Deliver us to the Moon DLSS 2.0
Źródło: Nvidia

Nie wdając się w zbytnie techniczne zawiłości, DLSS 2.0 wykorzystuje specjalne procesory sztucznej inteligencji, nazwane rdzeniami Tensor. Co ważne te układy występują jak na razie jedynie w kartach graficznych z rodziny Nvidia Geforce RTX 2000.

Klasyczny upscaling bierze obraz o niskiej rozdzielczości, następnie zwiększa jego rozdzielczość i sztucznie „podkręca” ostrość. Dzięki uczeniu maszynowemu DLSS 2.0 sprawdza wektor ruchu każdej wyświetlanej klatki, następnie generuje konkretny obraz o zwiększonej rozdzielczości, który jednocześnie tworzony jest także przez sztuczną inteligencję włącznie z wygładzaniem krawędzi. Dzięki uczeniu maszynowemu oprogramowanie wie, jak ma wyglądać następna klatka w grze i przewiduje jej ruch, co w konsekwencji prowadzi do wyświetlenia naturalnie wyglądającego obrazu o wysokiej rozdzielczości nawet przy szybko zmieniających się scenach.

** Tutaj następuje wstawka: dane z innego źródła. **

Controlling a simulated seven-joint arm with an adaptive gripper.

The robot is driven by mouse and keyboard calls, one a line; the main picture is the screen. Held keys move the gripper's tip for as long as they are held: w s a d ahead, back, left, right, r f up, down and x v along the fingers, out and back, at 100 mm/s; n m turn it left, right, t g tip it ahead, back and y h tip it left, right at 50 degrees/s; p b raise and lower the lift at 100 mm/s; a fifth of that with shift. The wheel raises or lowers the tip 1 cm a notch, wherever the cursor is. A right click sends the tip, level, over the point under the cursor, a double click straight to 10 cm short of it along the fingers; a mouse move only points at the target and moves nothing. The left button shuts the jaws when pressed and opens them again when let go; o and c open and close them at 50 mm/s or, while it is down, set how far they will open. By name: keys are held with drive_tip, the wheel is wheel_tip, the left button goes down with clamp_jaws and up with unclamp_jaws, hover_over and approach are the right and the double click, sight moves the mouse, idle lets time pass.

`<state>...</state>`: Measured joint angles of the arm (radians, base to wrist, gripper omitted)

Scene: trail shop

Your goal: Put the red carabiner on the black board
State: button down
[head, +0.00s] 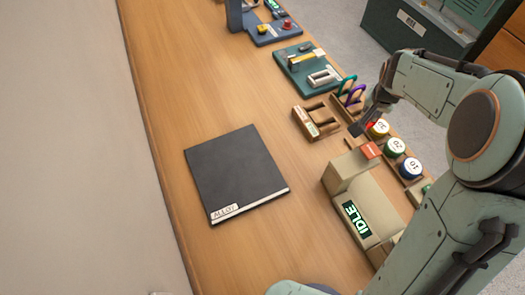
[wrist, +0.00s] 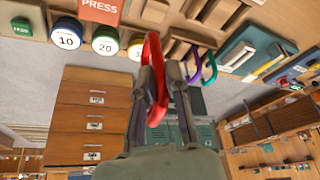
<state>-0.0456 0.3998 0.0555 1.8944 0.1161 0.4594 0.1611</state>
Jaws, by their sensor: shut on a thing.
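The red carabiner (wrist: 153,75) is held upright between the two fingers of my gripper (wrist: 163,78) in the wrist view. In the head view my gripper (head: 362,126) is over the right side of the table by the small wooden rack, and only a bit of red shows there. The black board (head: 235,170) lies flat on the table, left of my gripper and well apart from it. It has a white label at its near corner, and its top is bare.
Purple (head: 356,94) and green (head: 347,84) carabiners stand in the rack. A beige box with a red PRESS button (head: 370,150) and an IDLE display (head: 356,220) stands nearby. Round numbered weights (head: 394,147) line the right. The wood around the board is clear.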

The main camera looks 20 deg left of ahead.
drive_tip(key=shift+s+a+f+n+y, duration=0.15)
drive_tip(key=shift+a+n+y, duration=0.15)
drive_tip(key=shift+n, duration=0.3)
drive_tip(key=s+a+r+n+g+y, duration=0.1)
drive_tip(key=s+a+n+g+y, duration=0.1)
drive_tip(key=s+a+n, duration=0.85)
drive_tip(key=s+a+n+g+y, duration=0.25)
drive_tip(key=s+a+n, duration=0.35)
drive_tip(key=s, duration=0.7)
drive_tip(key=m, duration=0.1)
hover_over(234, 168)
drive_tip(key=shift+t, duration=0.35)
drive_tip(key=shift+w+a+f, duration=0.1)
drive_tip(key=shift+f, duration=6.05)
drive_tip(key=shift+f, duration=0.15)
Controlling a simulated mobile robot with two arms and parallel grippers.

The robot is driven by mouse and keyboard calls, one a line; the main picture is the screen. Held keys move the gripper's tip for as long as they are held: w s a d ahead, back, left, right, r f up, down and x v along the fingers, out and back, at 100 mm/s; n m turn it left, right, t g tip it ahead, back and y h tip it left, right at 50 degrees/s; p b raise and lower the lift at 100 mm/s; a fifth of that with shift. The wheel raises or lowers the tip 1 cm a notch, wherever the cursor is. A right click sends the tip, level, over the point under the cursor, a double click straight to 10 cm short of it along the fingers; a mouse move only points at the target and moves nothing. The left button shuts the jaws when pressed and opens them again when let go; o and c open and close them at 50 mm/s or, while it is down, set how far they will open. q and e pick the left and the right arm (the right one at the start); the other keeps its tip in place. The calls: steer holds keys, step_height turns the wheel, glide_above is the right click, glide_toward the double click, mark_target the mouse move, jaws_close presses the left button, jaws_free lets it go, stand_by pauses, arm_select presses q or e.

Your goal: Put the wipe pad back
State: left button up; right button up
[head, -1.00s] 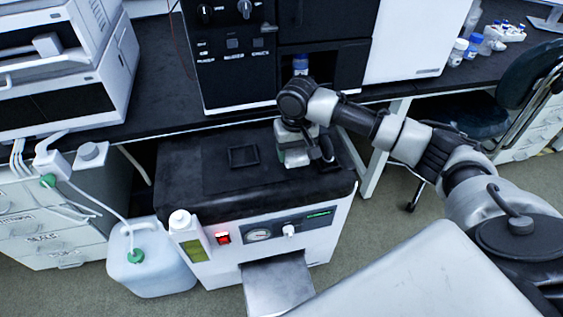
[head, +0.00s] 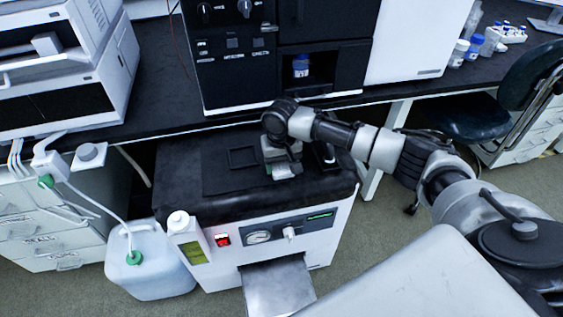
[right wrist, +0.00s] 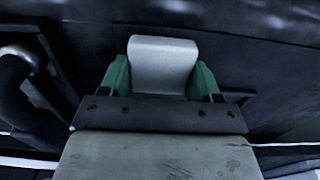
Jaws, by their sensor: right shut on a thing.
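The wipe pad (right wrist: 163,62) is a pale grey-white, rounded block. In the right wrist view it is between the green fingers of my right gripper (right wrist: 162,82), which is shut on it. In the head view this gripper (head: 284,171) is low over the black top of the white floor unit, pointing down, and mostly hides the pad. A shallow black square frame (head: 231,158) lies on that top, just left of the gripper. I cannot tell whether the pad touches the surface. My left gripper is not in view.
The white unit (head: 300,243) has a black top (head: 185,190) and stands before the bench. A black instrument (head: 235,75) with a blue-capped bottle (head: 300,66) in its bay stands behind. A white canister (head: 150,270) is at left, a chair (head: 465,118) at right.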

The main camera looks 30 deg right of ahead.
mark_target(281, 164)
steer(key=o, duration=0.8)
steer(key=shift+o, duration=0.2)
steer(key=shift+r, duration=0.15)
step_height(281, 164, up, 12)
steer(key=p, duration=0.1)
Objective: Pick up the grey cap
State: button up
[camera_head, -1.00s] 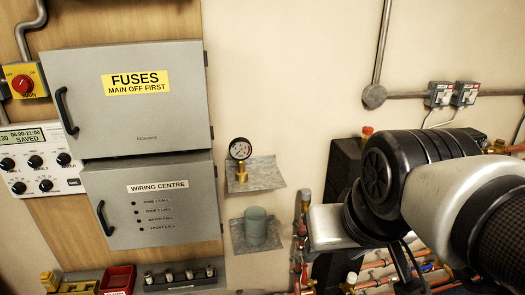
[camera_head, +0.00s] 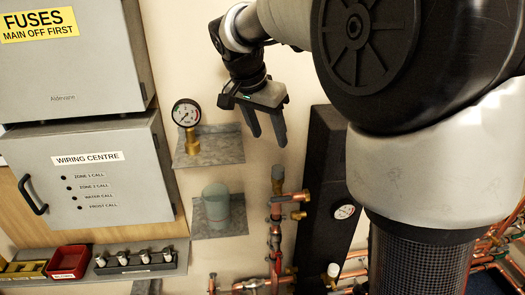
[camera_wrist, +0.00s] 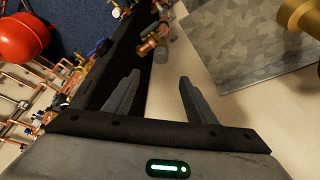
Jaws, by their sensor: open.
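In the wrist view my gripper (camera_wrist: 160,77) is also open. Copper pipework (camera_wrist: 154,40) shows beyond the fingertips there; I cannot clearly make out the cap in it.
A pressure gauge (camera_head: 186,113) stands on the upper grey shelf (camera_head: 225,142), close left of my gripper. A dark upright panel (camera_head: 318,170) is to the right. A red vessel (camera_wrist: 22,38) shows in the wrist view.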

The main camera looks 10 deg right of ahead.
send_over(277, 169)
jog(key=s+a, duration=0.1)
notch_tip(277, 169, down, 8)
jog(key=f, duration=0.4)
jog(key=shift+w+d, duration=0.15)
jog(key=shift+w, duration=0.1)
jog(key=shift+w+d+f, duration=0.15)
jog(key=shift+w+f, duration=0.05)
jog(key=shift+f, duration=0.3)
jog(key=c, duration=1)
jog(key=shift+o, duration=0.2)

W praktyce komputer do wyświetlenia obrazu w natywnej rozdzielczości przy wykorzystaniu technologii DLSS 2.0 musi w rzeczywistości wyrenderować o połowę mniej pikseli. Gotowe klatki gry w niższej rozdzielczości są już przetwarzane przez oddzielny układ (Tensor), niewpływający negatywnie na podstawową wydajność karty graficznej.

Na koniec gracz powinien zobaczyć na swoim ekranie świetnie wyglądającą grę wyświetlaną z większą płynnością, niż przy wyłączonej funkcji DLSS 2.0.

Specyfikacja komputera

Do przetestowania gry Death Stranding wraz z uruchomioną funkcją DLSS 2.0 wykorzystałem swój własny, prywatny komputer. Poniżej znajdziecie pełną jego specyfikację wraz z linkiem do wszystkich poszczególnych podzespołów.

 

Gotowy koszyk ze wszystkimi podzespołami znajdziecie w tym miejscu.

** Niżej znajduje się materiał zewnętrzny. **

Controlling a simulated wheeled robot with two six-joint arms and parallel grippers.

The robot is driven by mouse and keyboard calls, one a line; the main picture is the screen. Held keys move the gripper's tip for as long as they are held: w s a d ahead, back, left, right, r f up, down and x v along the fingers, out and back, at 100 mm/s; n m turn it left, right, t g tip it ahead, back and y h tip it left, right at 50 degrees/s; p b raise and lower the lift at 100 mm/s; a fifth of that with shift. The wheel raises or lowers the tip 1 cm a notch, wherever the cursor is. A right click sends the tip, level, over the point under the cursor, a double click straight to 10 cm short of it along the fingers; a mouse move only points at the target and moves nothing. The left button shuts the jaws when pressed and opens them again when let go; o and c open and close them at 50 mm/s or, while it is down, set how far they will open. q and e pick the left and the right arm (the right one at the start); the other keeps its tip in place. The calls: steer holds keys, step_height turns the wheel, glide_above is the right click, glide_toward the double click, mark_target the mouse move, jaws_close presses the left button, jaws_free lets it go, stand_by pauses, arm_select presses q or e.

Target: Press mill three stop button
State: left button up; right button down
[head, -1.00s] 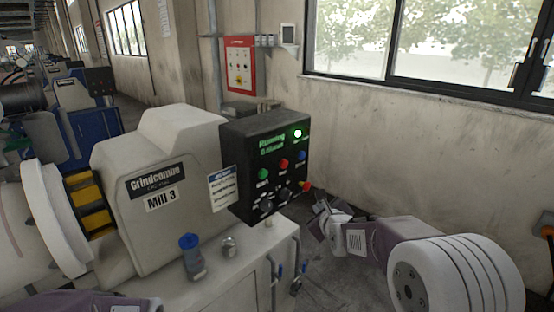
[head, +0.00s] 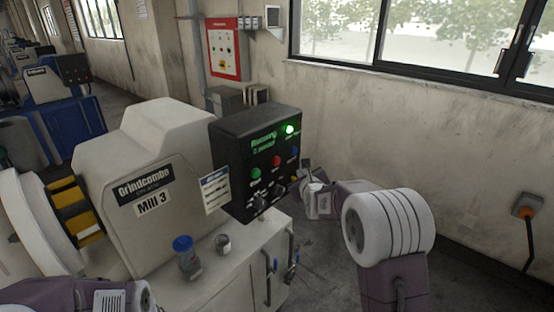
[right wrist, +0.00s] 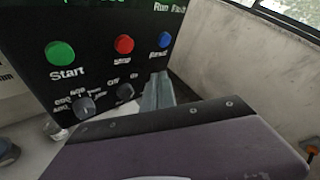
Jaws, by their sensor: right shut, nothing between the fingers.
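The black control box (head: 232,150) of Mill 3 has a lit green "Running" display. Its red stop button (head: 276,160) sits between the green start button (head: 256,173) and a blue button (head: 293,151). In the right wrist view the red button (right wrist: 124,44) is uncovered. My right gripper (head: 301,180) is at the box's lower right edge. In the right wrist view its shut fingers (right wrist: 158,84) point up at the panel, right of and below the red button, just under the blue one (right wrist: 159,40). Contact is not visible. My left gripper is out of view.
Dark selector knobs (right wrist: 84,107) sit below the buttons. A blue-lidded jar (head: 184,257) and a small metal cup (head: 223,244) stand on the mill's base. A red wall panel (head: 223,50) hangs behind. Bare wall stands right of the box.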

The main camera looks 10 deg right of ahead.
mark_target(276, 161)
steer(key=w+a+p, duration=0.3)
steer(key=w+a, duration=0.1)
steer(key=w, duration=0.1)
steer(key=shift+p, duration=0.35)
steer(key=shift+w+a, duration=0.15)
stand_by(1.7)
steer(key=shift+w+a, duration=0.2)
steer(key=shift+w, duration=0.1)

Test DLSS 2.0 w Death Stranding

Gra Death Stranding nie jest najpiękniejszym tytułem ostatnich lat, to trzeba powiedzieć wprost. Ma tekstury w wysokiej rozdzielczości, świetne modele postaci i wiele ciekawych pomysłów urozmaicenie widoków. Przeważająca jej część to jednak rozległe pustkowia, kamieniste zbocza i rzeki usiane niewielką ilością zieleni. Ma to swój urok i taki design jest też podparty wydarzeniami w grze, chciałoby się jednak zobaczyć na ekranie nieco więcej.

Efektem ubocznym bardzo oszczędnej prezentacji świata gry jest to, że wszelkie niedociągnięcia czy brak ostrości w dalej wyświetlanych na mapie obiektach są od razu zauważalne. A to czyni z tej gry wręcz idealne pole do popisu dla nowej technologii Nvidii.

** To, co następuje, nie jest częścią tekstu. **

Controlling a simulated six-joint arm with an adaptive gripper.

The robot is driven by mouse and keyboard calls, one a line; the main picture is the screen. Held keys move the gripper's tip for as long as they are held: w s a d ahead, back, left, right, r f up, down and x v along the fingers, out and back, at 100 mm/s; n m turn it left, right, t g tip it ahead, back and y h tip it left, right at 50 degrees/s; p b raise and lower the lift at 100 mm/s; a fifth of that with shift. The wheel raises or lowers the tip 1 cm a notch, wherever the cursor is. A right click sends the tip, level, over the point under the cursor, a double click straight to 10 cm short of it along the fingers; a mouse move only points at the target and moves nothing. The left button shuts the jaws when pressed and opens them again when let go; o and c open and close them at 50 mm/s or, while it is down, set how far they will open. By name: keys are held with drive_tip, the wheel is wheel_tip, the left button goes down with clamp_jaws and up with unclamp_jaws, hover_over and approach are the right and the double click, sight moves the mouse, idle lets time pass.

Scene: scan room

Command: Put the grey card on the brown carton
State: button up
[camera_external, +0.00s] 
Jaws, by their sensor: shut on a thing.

W opcjach graficznych Death Stranding znalazła się także opensource’owa funkcja FidelityFX CAS (Contrast Adaptive Sharpening), przygotowana przez AMD. W pierwszym teście skupiłem się głównie na wydajności.

Death Stranding technologia DLSS przykład 1 wydajność
W celu powiększenia obrazu trzeba w niego kliknąć.

W każdym teście rozdzielczość gry była ustawiona na 2560 x 1440 z odblokowanym klatkarzem, a jakość grafiki ustawiona na maksymalną.

Pierwsze, co rzuca się w oczy to różnica w ilości wyświetlanych klatek na sekundę, przekraczająca 20% na korzyść włączonych opcji DLSS 2.0 i FidelityFX CAS. Co najważniejsze ten skok wydajności nie pojawiał się jedynie w konkretnych miejscach, gdy na ekranie niewiele się dzieje. Przy każdej uruchomionej opcji przegrałem około godziny gry bez przerwy, za każdym razem przechodząc ten sam etap. W tym czasie w Death Stranding działo się naprawdę wiele, od podróżowania po górskich występach po uciekanie przed wynurzonymi.

Przez cały ten czas tendencja wzrostu wydajności między 20% a 25% ciągle się utrzymywała. Co jednak z jakością obrazu?

Death Stranding technologia DLSS przykład 2 jakość
W celu powiększenia obrazu trzeba w niego kliknąć.

Zaraz po skoku w ilości fps było to dla mnie drugie największe zaskoczenie. Myśląc zdroworozsądkowo nawet tak zaawansowana technologia, jak DLSS 2.0 powinna generować i tak nieco gorszy obraz, niż silnik gry wyświetlający ją w natywnej rozdzielczości. W rzeczywistości jednak funkcja DLSS 2.0 ustawiona na pozycję „Jakość” w moim przypadku niemal za każdym razem poprawiała widoczność w grze, generując ostrą i naturalnie wyglądającą grafikę.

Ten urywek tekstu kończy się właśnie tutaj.